I listened. Over the cicadas, I heard you whisper what you did not say: that you’ve always carried this hole. That it sits in the center of your chest. That at points in your life, people you’ve encountered have shared information about him, dumping small shovelfuls of satisfaction into your hole, but never enough to make it any smaller, any shallower. I heard you whisper that what you’d never known was still missed, still longed for, still needed. I was astonished by how you could so deeply miss what you’d never had. The depth of the hole and the ache it caused took me by surprise. I considered asking you to tell me more, but did not.

Instead, the conversation twisted and turned as late-night conversations tend to do, and we found ourselves talking about our children and their paths. Present mommies and daddies, not missing ones. One of us glanced at a phone, the clock on it telling us that it was late, and time for me to go.

Just as surprising as those cherry tomatoes, and just as satisfying and sweet, that conversation served as the preamble to a litany of others like it, all full of depth and honesty. They were steady and consistent, without feeling overwhelming, and I was grateful for the friendship and appreciative of your presence in my life. We talked on back porches and over bottles of wine, through text messages and the occasional telephone call; the exchanges were frequent, but never taken for granted. And though we never again revisited that first conversation or the hole you carried in the same detail, I knew that you still carried it with you, along with the dull ache that type of longing brings.

You can imagine, then, the hole that you left in me when you chose to disappear. You can imagine, then, my longing when my calls went unanswered and there was no reply to my texts. I tried to fill the hole through excuses for you: perhaps you were just busy, perhaps you needed to focus on your family and had no time for these conversations, perhaps you were ill, perhaps your fingers fell off and your tongue fell out and you simply had no way to communicate despite your strong desire to do so.

Perhaps.

Perhaps you were initially just really busy and as time went by, you didn’t know how to reengage, so you simply did not.

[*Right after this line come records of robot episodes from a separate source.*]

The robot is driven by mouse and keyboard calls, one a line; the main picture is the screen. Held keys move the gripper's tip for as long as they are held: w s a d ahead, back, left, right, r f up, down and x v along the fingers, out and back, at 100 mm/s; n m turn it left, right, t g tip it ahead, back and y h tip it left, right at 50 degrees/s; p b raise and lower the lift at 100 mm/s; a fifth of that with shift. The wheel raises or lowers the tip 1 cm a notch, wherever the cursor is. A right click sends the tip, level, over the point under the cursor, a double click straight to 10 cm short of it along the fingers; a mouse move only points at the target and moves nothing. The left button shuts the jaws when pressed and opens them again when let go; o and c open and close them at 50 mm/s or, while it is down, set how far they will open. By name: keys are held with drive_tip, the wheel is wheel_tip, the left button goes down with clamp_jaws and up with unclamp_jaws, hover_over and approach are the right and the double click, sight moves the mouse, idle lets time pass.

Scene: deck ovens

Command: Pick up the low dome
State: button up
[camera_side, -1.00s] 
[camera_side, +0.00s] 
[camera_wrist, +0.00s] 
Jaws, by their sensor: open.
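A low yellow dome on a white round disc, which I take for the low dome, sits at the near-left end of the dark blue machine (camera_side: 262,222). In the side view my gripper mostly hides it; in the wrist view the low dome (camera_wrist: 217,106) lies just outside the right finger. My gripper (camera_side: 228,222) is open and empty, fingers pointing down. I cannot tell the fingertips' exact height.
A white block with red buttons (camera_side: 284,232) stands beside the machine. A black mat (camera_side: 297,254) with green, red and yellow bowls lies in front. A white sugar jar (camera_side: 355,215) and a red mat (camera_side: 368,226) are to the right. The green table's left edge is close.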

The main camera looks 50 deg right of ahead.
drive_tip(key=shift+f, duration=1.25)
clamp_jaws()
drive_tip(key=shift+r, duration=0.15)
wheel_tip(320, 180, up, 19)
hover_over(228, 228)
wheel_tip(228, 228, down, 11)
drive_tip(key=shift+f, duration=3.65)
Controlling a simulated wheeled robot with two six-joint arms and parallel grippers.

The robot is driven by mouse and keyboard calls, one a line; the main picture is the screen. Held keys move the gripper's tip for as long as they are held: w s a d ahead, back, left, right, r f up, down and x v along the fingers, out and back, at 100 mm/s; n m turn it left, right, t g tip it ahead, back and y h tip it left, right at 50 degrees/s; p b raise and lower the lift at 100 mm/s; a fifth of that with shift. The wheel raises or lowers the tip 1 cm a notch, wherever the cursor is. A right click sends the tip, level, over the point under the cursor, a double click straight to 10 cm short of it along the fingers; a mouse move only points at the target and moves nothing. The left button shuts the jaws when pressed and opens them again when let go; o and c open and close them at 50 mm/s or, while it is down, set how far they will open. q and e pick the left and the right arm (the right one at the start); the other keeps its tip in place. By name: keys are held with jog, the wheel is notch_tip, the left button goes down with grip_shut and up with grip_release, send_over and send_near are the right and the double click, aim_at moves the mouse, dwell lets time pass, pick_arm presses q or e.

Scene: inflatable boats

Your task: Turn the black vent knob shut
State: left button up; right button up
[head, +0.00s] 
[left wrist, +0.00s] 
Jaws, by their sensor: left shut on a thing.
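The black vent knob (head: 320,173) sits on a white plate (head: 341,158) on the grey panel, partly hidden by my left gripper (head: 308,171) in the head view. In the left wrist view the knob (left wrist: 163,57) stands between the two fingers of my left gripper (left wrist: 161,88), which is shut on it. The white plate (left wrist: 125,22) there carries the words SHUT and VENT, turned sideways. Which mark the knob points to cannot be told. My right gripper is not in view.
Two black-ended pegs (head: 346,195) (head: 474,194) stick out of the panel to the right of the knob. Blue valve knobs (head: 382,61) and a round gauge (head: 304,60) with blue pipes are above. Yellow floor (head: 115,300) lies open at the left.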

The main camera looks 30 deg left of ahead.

Perhaps. Perhaps. Perhaps.

Perhaps I offended you and something said or unsaid silenced you and cut the string that I thought so tightly connected us.

Per. Haps.

I checked social media and casually mentioned you to in-common friends to make sure you had indeed not lost the use of your fingers or tongue. That you were not dead. You have not lost the use of your fingers or tongue. You are not dead. So, you’re a ghost. And like one who lives among ghosts, I look for you when I enter rooms. The shadow of the you that used to be there. From time to time, when I see something that makes me think of you, I send you a text to tell you so, never expecting a reply (but still hopeful for one.) I send you these texts for the satisfaction of knowing that even if you walked out on our friendship, I did not. I sit with your ghost, your shadow, and I wonder about the hole you carry. I wonder if you’re still trying to fill it—how someone with such a hole can create one in someone else. I wonder if our holes can be filled, and what will happen to my hole if, one day, you answer me or reach out. I wonder how many shovelfuls it will take to fill it.